> _Given information_:
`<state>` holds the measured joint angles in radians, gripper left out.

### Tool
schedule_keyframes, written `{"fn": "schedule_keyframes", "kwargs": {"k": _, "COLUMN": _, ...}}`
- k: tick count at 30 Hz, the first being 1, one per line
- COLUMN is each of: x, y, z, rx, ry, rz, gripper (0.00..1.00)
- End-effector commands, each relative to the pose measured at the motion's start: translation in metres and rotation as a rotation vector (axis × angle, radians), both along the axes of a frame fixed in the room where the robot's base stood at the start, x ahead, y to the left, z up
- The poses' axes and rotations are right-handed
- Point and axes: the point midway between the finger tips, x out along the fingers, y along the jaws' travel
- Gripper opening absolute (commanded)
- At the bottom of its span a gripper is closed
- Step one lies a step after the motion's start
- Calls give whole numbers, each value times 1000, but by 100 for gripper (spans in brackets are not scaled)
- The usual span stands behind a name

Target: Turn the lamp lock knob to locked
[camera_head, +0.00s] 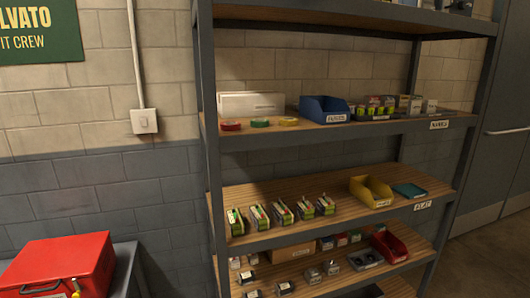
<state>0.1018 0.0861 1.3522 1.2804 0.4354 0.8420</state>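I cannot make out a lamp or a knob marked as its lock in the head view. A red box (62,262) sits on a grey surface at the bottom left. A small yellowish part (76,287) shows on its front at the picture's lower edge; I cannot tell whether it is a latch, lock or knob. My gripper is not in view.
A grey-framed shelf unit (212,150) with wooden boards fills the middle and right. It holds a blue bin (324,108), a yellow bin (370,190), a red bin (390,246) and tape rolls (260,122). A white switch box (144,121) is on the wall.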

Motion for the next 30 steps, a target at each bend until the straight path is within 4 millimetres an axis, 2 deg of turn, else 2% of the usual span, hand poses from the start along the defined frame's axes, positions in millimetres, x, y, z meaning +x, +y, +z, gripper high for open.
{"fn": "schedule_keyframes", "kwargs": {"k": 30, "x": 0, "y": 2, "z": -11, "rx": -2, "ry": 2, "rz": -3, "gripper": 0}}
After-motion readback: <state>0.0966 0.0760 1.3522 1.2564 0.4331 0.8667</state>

> _Instructions for the task_:
Copy nothing but the lines above from the one with "- COLUMN is" to the one with "[camera_head, +0.00s]", inclusive, word for word. Leave every picture out.

> _Answer for the task_:
- COLUMN is each of: x, y, z, rx, ry, rz, gripper (0.00..1.00)
- End-effector commands, each relative to the pose measured at the motion's start: translation in metres and rotation as a rotation vector (axis × angle, radians), both along the axes of a frame fixed in the room where the robot's base stood at the start, x ahead, y to the left, z up
- The poses' axes and rotations are right-handed
- Point and axes: the point midway between the finger tips, x out along the fingers, y along the jaws' travel
- Gripper opening absolute (commanded)
- At the bottom of its span a gripper is closed
- Step one lies a step after the motion's start
- Calls give whole numbers, each value times 1000, but by 100 for gripper (spans in brackets are not scaled)
- The usual span stands behind a name

Target: Turn the lamp lock knob to locked
[camera_head, +0.00s] 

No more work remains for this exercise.